═══ Data extract
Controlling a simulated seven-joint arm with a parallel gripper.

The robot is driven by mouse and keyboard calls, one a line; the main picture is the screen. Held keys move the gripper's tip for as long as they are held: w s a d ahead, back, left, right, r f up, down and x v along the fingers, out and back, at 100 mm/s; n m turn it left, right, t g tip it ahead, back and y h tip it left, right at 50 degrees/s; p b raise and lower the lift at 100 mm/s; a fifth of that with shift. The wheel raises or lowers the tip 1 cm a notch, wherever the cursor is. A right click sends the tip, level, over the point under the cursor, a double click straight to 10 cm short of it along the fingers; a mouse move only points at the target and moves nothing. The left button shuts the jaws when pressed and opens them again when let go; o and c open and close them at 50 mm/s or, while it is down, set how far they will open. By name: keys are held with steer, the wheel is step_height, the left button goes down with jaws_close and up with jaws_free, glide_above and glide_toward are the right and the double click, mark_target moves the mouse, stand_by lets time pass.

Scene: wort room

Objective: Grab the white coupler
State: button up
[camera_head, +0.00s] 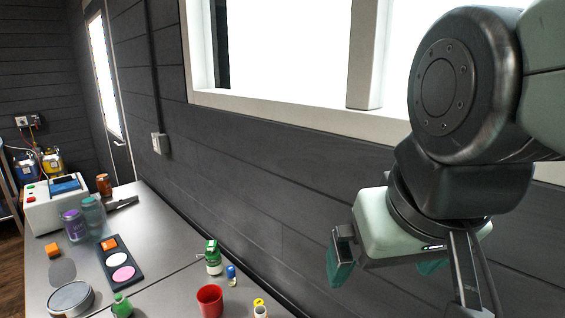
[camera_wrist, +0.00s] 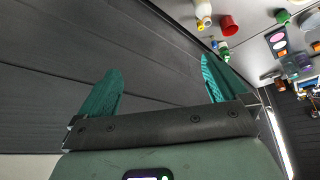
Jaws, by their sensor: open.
══════
Aim: Copy out, unchanged, the span of lines beginning with the one that includes "Scene: wort room" and running through the final line of the material above. Leave the pictures out.

Correct result:
Scene: wort room

Objective: Grab the white coupler
State: button up
[camera_head, +0.00s] 
[camera_wrist, +0.00s] 
Jaws, by their sensor: open.

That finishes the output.